16 July 2018

Review: A Tale of Two Cities by Charles Dickens

A very different image of Victorian London to the one below: I review yet another adaptation of The War of the Worlds, The Coming of the Martians!

Hardcover, 469 pages
Published 194? (originally 1859)
Acquired November 2016
Read August 2017
A Tale of Two Cities by Charles Dickens

I have a Ph.D. in literature with a focus on the Victorian era, but I could count the number of Dickens novels I've read on one hand. This seems to me somewhat criminal. Part of the problem is that no one assigns Dickens in courses if they can help it because he's so long (I think across four years of combined M.A. and Ph.D. coursework, I read two Dickens novels for classes), and partially my own academic interests don't often intersect with the kinds of things Dickens wrote about (the closest he gets to a "scientist novel" is The Pickwick Papers). I once complained about this to my advisor, and he told me that when he was in graduate school, he read a Dickens novel every summer and winter break until he'd read them all. So I didn't do that, but when I finished graduate school, I decided that I'd read one I hadn't read before every summer. Partially this was spurred on by my great-uncle giving me a set of Walter J. Black "classic editions" of several Dickens novels. I decided to work my way down the list of his novels on LibraryThing, which sorts by popularity: it seems more important that I have read Great Expectations than that I have read Barnaby Rudge. Great Expectations is his most owned novel (according to LT, anyway), but I've read it before, and so my journey starts with his second-most famous, A Tale of Two Cities.

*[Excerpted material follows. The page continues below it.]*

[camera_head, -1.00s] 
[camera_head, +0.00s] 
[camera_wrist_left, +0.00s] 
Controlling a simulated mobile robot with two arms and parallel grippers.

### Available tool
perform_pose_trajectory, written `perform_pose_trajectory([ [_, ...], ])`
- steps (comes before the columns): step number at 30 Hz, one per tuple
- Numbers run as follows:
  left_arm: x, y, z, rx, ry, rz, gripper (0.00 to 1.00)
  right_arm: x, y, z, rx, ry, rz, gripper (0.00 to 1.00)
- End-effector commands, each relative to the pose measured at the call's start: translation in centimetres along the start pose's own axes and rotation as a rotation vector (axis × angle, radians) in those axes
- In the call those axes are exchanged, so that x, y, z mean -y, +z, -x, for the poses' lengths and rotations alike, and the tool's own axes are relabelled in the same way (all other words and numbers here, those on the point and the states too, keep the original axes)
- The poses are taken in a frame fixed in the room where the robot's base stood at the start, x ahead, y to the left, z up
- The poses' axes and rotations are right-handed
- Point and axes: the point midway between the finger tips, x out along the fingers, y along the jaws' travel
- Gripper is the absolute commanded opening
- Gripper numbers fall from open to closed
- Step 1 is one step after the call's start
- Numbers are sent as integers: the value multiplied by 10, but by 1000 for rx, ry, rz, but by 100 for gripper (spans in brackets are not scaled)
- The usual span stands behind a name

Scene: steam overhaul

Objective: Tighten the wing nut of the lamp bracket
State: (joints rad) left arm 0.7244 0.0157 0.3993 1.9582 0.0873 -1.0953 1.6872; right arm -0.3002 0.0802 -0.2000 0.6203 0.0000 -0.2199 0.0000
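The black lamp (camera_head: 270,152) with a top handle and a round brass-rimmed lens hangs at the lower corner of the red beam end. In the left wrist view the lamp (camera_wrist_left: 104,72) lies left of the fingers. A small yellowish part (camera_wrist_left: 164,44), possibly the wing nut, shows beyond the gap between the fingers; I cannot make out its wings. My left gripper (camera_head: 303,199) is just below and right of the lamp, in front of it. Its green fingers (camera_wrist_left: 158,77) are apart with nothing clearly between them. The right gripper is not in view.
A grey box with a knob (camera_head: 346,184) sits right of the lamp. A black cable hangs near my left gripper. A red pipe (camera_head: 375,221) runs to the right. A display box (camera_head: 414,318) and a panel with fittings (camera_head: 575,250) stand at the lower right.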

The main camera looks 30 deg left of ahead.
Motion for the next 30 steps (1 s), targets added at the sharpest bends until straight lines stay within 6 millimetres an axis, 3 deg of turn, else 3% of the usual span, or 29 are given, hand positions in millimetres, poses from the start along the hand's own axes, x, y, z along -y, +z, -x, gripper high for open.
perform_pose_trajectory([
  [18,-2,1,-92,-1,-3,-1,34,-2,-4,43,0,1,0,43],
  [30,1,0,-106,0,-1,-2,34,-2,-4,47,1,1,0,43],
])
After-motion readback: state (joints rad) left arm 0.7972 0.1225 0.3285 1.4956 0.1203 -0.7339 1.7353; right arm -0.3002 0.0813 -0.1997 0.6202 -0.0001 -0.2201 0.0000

I must admit that I found this a bit of a struggle. It opens great, of course. I imagine there's not a Dickens novel that doesn't open great; he knew how to set a scene. Mysterious riders in the night, cryptic messages, well-observed humor about people taking public transit. I was totally into it.

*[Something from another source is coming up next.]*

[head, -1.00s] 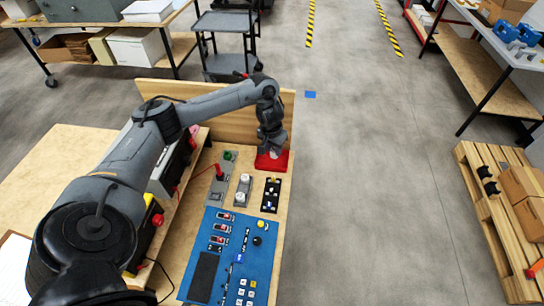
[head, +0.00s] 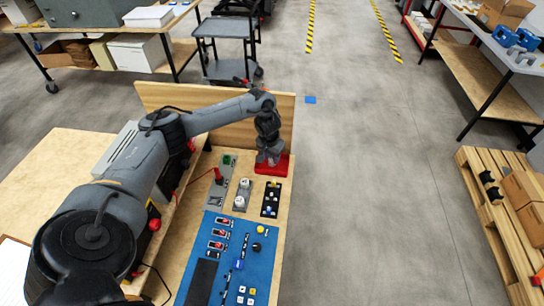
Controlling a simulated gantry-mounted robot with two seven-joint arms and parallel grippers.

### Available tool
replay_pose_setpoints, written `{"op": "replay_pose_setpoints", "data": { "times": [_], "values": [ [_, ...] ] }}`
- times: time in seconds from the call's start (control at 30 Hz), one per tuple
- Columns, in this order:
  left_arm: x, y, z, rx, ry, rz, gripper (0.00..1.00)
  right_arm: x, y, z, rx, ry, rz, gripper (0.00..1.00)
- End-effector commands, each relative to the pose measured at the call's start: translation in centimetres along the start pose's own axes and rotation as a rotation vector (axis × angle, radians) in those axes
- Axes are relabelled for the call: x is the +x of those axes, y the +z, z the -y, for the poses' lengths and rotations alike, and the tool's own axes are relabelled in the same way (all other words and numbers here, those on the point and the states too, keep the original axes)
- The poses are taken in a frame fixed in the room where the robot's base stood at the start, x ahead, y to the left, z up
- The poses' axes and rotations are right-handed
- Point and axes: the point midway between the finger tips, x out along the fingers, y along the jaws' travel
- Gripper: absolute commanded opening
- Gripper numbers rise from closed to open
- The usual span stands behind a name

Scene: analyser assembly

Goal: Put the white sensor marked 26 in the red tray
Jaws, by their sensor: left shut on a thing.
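The red tray (head: 286,166) lies at the far end of the wooden bench, in front of the upright wooden board. My left gripper (head: 268,160) points down over the tray's left part and is shut on a small pale thing, most likely the white sensor. The fingers and wrist largely hide it, and no number can be read. I cannot tell whether it touches the tray floor. Two white round pieces (head: 242,190) stand on a grey plate nearer me; their marks are too small to read. My right gripper is not in view.
A black plate with small parts (head: 271,200) and a grey plate with a green knob (head: 227,160) and a red handle lie near the tray. A blue panel (head: 262,262) with switches fills the near bench. The upright board (head: 200,97) closes the far edge.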

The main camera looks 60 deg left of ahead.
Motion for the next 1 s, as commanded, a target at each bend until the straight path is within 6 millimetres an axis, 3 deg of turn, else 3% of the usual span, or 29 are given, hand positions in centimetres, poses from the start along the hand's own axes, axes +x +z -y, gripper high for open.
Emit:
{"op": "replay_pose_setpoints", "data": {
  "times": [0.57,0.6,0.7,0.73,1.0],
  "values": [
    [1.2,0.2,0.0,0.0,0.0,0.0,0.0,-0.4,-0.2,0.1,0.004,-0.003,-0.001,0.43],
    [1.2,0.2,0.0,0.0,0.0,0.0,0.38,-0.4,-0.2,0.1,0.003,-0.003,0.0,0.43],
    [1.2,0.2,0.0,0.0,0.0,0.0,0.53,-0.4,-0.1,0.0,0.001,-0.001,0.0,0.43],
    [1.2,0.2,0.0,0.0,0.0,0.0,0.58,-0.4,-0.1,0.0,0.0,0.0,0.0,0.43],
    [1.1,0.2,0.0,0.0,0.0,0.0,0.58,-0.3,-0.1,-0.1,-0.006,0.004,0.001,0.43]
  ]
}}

But then things jump ahead and after a fun trial sequence, the narrative energy just fizzles. At this point, I seriously had no idea what the book was supposed to be about. Dickens novels can take in a broad sweep (I really like Our Mutual Friend, which doesn't meaningfully have a main character), but I could not tell what was supposed to be driving my interest in this one. It was just a lot of people... doing stuff. Like, what are they all trying to accomplish? What am I rooting for? I had no clue. Who cares which one of these people marries whom? Do they have life goals? How does this all tie together? I was very disappointed, and the middle of the book was a huge struggle. (Our Mutual Friend might be diffuse, but there's a precipitating event that touches everyone, directly or indirectly, and you also know what each character is trying to accomplish and how they relate to the other characters.)

Once the action moves to revolutionary Paris for the climax, it did pick up. I loved Miss Pross's bravery in standing up to Madame Defarge, and the last chapter itself is both moving and chilling. But man, what a slog to get there. Maybe it's partially my own fault (I read it somewhat piecemeal at a very busy point in my life), but if it wasn't for Hard Times, this would be my least favorite Dickens novel thus far. Hopefully when I tackle David Copperfield next summer, it's better than this.

1 comment:

  1. David Copperfield is waaaay better! In fact, these days I would say it's tied with OMF for my favorite Dickens novel. It's not exactly plot driven since it's framed as a fictional biography, but the story builds on itself and there are some truly great characters.

    I have not actually read A Tale of Two Cities in full since high school, but my memory of that reading experience is exactly what you describe here. (I tried re-reading it in grad school, thinking I'd probably just gotten bored in the middle because I was a mere callow youth, but no. It really crawls.) I do remember the ending as excellent and elevating the whole book, though.